>>>>
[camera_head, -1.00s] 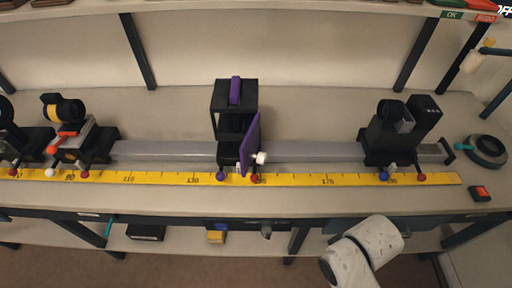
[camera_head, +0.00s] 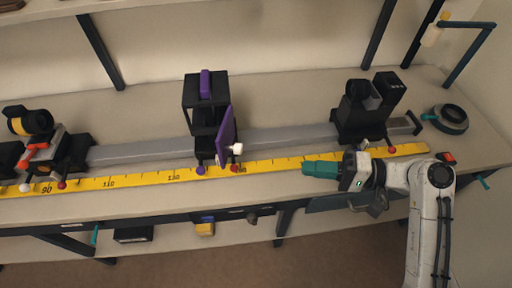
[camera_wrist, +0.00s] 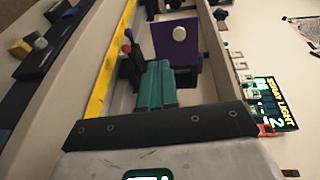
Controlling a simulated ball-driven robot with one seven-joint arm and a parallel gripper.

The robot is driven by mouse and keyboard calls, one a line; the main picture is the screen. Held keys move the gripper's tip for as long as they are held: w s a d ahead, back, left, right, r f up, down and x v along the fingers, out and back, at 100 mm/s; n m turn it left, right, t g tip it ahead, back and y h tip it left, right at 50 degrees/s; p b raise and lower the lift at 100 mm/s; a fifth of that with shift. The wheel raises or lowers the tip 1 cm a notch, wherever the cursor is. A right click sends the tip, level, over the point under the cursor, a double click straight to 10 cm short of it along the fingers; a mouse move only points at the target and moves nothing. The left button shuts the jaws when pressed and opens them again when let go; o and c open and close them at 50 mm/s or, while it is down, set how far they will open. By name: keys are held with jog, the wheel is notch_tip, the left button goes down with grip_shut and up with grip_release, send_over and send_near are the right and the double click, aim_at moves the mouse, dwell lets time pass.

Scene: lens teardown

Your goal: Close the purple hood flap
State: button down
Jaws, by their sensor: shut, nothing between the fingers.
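The black hood (camera_head: 196,92) stands upright on the grey rail, with its purple flap (camera_head: 226,134) swung open toward the front. The flap is hinged at the hood's right side, and its white knob (camera_head: 237,149) faces right. In the wrist view the flap (camera_wrist: 190,55) and its white knob (camera_wrist: 180,33) show beyond my fingertips. My gripper (camera_head: 305,168) is at the right of the flap, above the yellow ruler and apart from the flap in the head view. Its teal fingers (camera_wrist: 157,68) are shut and empty. The hood's far inside is partly hidden.
The grey rail (camera_head: 285,136) and yellow ruler (camera_head: 270,164) run along the bench. A black lens unit (camera_head: 362,110) stands right of the hood, another unit (camera_head: 50,155) left. Small coloured knobs stick up near the ruler. The bench front has free room.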

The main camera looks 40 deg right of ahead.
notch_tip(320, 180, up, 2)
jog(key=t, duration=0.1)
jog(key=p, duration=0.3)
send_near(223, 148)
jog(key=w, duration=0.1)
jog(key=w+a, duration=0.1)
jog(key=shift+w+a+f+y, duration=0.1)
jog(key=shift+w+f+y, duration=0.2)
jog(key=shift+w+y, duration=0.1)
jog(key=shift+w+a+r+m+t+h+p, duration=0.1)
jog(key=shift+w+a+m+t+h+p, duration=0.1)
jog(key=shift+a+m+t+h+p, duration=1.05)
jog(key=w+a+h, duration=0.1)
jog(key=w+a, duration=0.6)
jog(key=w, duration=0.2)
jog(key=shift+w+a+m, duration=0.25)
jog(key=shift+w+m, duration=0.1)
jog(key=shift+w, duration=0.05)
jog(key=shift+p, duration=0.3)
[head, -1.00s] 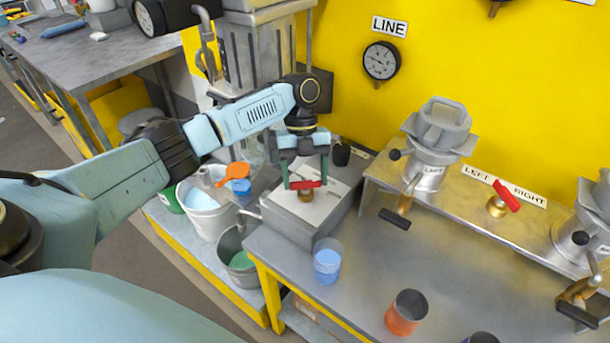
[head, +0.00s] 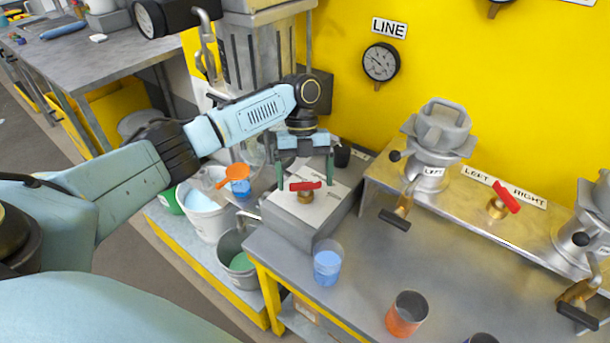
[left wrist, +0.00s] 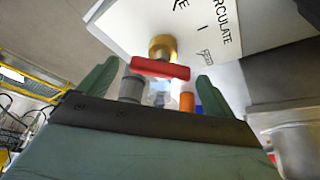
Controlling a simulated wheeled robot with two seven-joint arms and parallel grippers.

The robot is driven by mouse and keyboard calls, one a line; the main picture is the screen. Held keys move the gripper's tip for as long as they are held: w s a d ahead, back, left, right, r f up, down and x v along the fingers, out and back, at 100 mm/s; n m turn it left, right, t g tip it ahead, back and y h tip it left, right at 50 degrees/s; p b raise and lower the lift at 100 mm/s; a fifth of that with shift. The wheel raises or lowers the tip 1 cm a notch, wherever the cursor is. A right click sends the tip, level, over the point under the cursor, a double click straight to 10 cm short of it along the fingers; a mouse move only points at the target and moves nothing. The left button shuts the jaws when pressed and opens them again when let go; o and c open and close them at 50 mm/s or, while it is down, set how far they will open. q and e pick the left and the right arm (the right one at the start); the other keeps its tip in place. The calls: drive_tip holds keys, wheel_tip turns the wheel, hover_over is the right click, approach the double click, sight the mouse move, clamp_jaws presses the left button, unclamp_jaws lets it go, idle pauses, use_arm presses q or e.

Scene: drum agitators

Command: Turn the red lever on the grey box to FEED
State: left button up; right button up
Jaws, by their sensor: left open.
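The red lever (head: 306,186) sits on a brass stem on the pale top plate of the grey box (head: 283,222). It lies nearly crosswise in the head view. My left gripper (head: 305,178) is open above the box, with one green finger to each side of the lever and a gap at both ends. In the left wrist view, the lever (left wrist: 160,68) shows between the spread fingers (left wrist: 156,76). The plate (left wrist: 220,32) carries lettering ending in "CULATE" and a small label I cannot read surely. My right gripper is not in view.
A beaker of blue liquid (head: 327,263) stands close in front of the box. An orange-filled cup (head: 406,314) stands nearer on the bench. A second red lever (head: 507,197) lies between LEFT and RIGHT labels. A white bucket (head: 206,222) is left of the box.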

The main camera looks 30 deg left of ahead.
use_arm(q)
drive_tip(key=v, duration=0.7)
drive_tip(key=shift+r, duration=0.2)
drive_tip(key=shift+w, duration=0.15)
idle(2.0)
<<<<
* [Problem statement]: Copy the records above from the first line through the line containing "Controlling a simulated ball-driven", both included, and leave out any pictures.

* [Reply to the task]:
[camera_head, -1.00s] 
[camera_head, +0.00s] 
[camera_wrist, +0.00s] 
Controlling a simulated ball-driven robot with one seven-joint arm and a parallel gripper.

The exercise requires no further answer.